Fundada em 1921 pelo educador escocês Alexander
Sutherland Neill (1883-1973), Summerhill baseia-se na premissa "freedom
but not licence" ("liberdade, mas não licença", em inglês). E,
cem anos depois, muitos ainda consideram que esta filosofia é um experimento
radical.
Segundo ela, as crianças devem ter liberdade para
fazer o que desejarem, desde que não interfira na liberdade dos demais. Isso
inclui a liberdade de aprender o que quiserem, quando e como quiserem.
São 10h30 da manhã de uma sexta-feira de junho. As
crianças da Classe 2, que recebe estudantes com 10 a 12 anos, são uma boa
amostra dessa independência.
Está na hora da oficina de redação, que tem nove
crianças inscritas, mas só há uma aluna em aula com a professora. Outros três
estudantes jogam Banco Imobiliário na sala comum e uma quarta, confortavelmente
instalada em uma poltrona e imersa em um livro, apenas levanta os olhos quando
os visitantes entram no salão.
No lado de fora, o sol brilha pela primeira vez em
muitos meses. As crianças logo trocam as cartas do jogo por saltos e piruetas
na cama elástica no jardim.
"No início do trimestre, você indica as aulas
de que gosta, mas depois é livre para ir ou não", explica Latisha, há nove
anos no colégio. Ela entrou com sete anos.
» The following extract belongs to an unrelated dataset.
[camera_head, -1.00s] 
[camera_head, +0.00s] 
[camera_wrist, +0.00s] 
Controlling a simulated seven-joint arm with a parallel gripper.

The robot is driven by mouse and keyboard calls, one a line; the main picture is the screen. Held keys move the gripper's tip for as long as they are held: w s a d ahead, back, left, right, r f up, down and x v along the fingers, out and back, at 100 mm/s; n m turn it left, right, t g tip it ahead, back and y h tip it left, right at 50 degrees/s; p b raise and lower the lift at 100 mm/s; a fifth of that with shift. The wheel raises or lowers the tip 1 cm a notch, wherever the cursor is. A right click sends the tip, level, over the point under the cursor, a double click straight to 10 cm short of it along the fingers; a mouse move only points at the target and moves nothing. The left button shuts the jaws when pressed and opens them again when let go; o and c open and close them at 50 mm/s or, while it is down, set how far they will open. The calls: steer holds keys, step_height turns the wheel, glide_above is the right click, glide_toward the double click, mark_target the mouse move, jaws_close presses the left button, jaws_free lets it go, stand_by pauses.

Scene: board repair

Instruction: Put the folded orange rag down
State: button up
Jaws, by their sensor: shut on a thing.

Ela e seu irmão são a segunda geração de estudantes
de Summerhill da mesma família. Seu pai, Adrian, também passou a infância na
escola. Ele gostou tanto que matriculou seus filhos.
"Depois, ele foi para a universidade e se
dedicou aos negócios", conta a menina, que quer seguir os passos do pai.
"Muita gente pensa que todos nós de Summerhill
queremos nos dedicar a atividades artísticas, mas não é verdade. Eu mesma, na
verdade, não tenho muito jeito", confessa Latisha.
• Ambiente
internacional
Latisha — ou Tisha, como todos a chamam — faz parte
do grupo de 60 estudantes de Summerhill. Eles têm entre 5 e 17 anos.
Um cartaz na entrada da escola — uma mansão
vitoriana de tijolos vermelhos, revestida de pedra — recebe os visitantes com a
mensagem "Beware! Children playing!" ("Atenção! Crianças brincando!", em
inglês).
Ao lado de diversas construções anexas que servem
de dormitórios e oficinas, a escola se estende por quase cinco hectares de
jardins e bosques, na região de Suffolk, no leste da Inglaterra.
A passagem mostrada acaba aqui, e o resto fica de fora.